Entries from a robot dataset |
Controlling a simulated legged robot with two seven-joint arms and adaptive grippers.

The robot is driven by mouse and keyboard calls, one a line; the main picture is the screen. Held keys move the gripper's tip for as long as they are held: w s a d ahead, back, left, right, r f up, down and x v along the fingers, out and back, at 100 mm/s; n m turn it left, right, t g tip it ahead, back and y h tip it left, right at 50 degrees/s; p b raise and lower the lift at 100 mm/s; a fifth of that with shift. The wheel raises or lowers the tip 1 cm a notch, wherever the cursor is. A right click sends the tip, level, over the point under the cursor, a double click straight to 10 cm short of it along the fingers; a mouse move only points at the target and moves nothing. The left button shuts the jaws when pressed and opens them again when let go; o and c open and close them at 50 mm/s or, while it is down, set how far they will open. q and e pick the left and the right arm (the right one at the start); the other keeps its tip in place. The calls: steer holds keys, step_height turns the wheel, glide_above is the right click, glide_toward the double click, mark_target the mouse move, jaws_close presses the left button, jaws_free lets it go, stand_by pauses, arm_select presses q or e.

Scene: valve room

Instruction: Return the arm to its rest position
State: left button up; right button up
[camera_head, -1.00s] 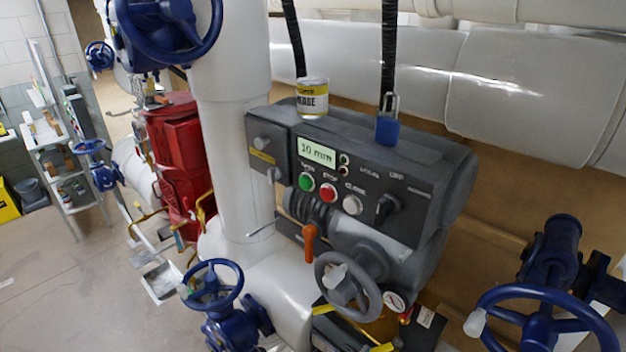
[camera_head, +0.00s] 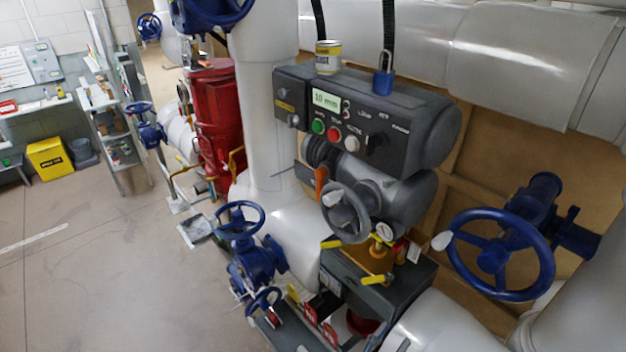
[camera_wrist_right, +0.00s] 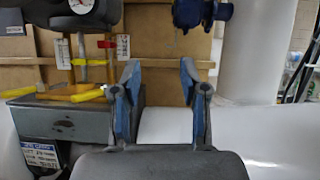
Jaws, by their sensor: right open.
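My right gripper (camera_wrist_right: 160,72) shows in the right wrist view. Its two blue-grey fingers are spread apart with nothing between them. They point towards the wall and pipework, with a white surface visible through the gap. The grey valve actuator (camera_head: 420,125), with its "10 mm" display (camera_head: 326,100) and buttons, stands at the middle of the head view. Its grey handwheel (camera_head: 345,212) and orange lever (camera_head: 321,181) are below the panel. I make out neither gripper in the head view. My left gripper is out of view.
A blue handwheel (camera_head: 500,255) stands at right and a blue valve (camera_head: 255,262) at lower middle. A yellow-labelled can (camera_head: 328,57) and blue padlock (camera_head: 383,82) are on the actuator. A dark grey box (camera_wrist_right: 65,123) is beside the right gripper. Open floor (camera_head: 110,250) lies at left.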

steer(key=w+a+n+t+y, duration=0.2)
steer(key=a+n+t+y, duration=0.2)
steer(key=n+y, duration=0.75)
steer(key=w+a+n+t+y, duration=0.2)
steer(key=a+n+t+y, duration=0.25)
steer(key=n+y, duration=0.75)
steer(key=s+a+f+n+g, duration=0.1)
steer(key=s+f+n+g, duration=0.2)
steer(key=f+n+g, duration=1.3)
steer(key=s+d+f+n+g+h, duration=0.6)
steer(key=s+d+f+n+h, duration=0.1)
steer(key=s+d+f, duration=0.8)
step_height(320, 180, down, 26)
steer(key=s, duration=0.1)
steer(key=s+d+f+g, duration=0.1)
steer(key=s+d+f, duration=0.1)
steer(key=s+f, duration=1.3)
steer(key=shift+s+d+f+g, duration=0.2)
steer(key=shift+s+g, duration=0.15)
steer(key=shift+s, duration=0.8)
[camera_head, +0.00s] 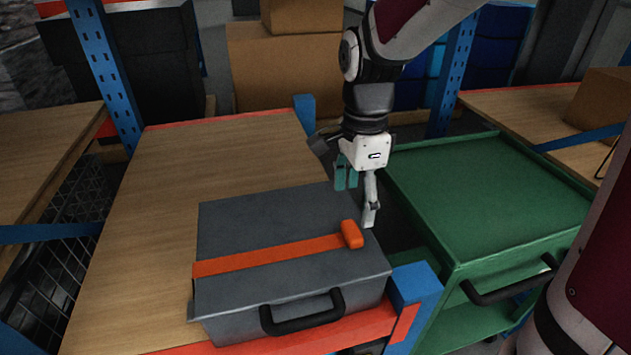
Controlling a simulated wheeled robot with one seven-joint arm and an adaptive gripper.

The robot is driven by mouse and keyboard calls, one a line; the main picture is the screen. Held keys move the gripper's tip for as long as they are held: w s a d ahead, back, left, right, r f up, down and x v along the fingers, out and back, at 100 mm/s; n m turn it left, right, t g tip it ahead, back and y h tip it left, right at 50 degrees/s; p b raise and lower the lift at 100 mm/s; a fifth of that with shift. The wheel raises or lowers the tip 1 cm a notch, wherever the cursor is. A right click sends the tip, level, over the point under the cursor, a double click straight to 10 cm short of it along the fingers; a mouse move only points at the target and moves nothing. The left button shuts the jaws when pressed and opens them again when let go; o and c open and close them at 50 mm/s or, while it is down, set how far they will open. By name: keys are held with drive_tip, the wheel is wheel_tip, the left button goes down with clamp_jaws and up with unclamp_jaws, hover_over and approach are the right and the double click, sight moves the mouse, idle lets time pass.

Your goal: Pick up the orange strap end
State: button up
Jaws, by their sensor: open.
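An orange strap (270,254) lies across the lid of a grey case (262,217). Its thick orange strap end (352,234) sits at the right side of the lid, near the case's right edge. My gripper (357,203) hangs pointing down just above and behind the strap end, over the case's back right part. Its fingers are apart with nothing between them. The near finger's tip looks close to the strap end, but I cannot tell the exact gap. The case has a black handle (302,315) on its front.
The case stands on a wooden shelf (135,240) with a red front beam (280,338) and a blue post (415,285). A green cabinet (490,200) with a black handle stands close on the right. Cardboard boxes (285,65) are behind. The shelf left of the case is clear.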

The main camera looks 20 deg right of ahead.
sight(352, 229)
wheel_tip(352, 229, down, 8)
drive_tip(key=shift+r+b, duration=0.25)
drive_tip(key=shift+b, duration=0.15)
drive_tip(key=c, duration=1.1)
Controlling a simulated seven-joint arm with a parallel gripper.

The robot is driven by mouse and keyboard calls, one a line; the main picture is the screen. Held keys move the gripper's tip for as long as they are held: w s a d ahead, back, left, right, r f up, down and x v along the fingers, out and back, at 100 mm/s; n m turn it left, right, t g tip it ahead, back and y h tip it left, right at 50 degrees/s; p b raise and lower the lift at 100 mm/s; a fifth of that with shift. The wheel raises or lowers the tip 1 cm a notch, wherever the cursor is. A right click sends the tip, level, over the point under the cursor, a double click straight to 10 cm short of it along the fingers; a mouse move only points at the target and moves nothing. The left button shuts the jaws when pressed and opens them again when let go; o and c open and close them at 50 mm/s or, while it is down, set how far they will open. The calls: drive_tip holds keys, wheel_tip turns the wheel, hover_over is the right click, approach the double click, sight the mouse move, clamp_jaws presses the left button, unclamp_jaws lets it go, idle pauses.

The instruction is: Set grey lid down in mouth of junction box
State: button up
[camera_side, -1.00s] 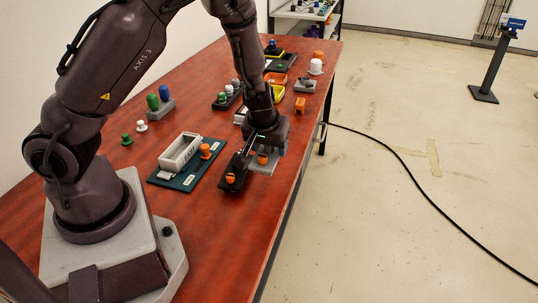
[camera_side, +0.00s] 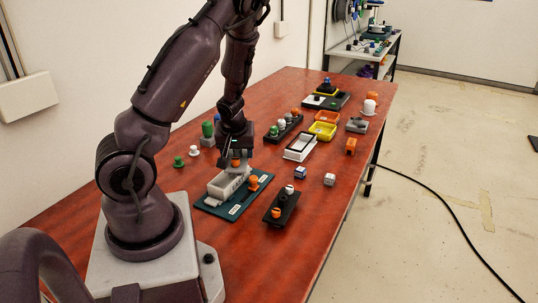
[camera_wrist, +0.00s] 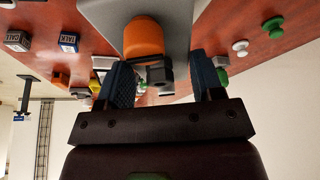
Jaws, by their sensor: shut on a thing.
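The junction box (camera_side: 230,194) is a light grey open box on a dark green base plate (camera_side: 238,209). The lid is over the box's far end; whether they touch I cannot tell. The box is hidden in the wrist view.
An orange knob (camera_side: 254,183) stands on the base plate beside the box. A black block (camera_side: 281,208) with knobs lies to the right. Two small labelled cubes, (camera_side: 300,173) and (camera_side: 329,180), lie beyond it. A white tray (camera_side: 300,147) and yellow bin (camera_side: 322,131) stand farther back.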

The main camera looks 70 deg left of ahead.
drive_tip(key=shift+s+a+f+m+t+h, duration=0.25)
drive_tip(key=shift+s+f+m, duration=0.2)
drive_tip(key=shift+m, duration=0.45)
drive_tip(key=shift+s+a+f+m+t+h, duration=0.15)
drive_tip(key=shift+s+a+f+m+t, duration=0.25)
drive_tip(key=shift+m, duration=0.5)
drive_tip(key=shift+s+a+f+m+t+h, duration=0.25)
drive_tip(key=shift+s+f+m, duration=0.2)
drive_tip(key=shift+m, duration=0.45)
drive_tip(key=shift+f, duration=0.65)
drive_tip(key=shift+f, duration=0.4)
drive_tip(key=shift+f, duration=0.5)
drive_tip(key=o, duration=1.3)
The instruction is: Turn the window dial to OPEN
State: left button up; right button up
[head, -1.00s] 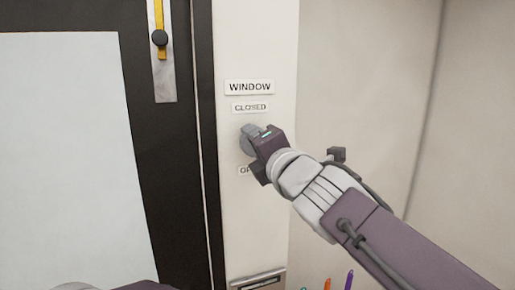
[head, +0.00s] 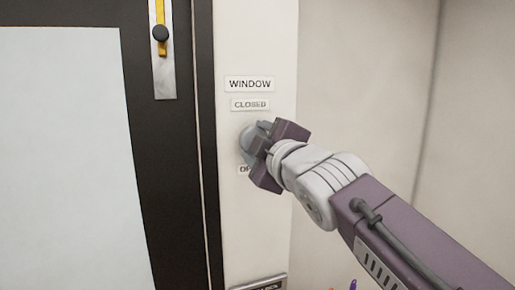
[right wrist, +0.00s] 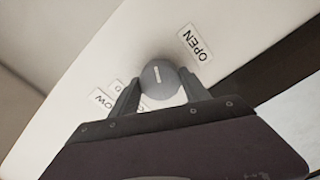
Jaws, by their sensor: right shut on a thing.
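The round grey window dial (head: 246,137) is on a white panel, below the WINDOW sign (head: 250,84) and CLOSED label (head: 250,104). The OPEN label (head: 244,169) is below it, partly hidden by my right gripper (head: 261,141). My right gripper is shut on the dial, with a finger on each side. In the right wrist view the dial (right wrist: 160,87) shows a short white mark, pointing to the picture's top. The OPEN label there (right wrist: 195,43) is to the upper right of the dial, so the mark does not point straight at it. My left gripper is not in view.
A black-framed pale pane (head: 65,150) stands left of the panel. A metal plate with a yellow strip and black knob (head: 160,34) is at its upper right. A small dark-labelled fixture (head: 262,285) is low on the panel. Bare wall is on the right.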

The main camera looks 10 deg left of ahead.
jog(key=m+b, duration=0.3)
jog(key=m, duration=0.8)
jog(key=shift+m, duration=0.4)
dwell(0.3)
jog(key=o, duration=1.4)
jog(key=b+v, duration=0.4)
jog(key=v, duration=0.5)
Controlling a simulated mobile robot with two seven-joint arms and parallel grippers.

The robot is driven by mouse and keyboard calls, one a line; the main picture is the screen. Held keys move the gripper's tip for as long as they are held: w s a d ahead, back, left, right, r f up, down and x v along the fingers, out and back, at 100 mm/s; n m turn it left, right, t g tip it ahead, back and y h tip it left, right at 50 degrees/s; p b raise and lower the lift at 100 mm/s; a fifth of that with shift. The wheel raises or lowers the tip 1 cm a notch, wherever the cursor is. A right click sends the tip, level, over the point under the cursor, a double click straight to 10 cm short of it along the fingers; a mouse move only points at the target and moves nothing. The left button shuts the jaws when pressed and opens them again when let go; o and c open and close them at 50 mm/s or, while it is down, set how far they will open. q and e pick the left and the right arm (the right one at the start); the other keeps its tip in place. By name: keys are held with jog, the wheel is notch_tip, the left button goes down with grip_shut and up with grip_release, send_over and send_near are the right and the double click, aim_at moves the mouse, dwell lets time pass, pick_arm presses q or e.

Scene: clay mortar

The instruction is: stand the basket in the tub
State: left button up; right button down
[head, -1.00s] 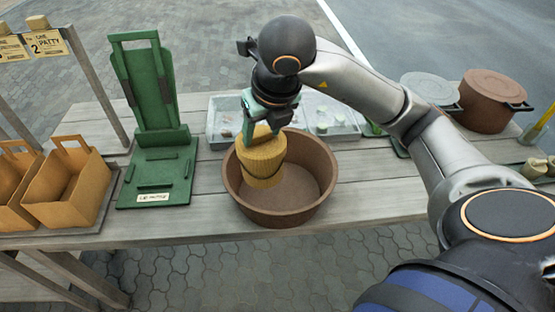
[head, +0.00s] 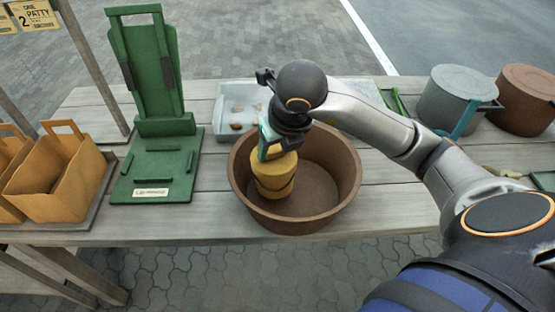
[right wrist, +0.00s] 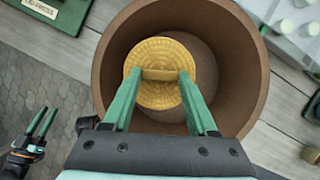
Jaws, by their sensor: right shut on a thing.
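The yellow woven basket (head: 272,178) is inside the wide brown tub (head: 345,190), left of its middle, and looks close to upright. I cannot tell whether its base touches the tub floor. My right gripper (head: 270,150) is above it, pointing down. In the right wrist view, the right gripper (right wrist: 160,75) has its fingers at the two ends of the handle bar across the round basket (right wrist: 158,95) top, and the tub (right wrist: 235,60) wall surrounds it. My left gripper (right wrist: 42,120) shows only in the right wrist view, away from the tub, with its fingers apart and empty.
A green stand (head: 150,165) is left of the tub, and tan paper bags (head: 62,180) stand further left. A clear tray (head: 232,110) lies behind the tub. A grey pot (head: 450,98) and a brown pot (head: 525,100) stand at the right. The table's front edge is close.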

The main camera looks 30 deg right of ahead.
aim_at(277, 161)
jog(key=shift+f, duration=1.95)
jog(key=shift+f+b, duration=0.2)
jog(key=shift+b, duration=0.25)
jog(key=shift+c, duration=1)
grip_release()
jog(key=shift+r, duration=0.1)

Written request | Copy every single line of the material above that holds "parallel".

Completed exercise |
Controlling a simulated seven-joint arm with a parallel gripper.
Controlling a simulated mobile robot with two seven-joint arms and parallel grippers.

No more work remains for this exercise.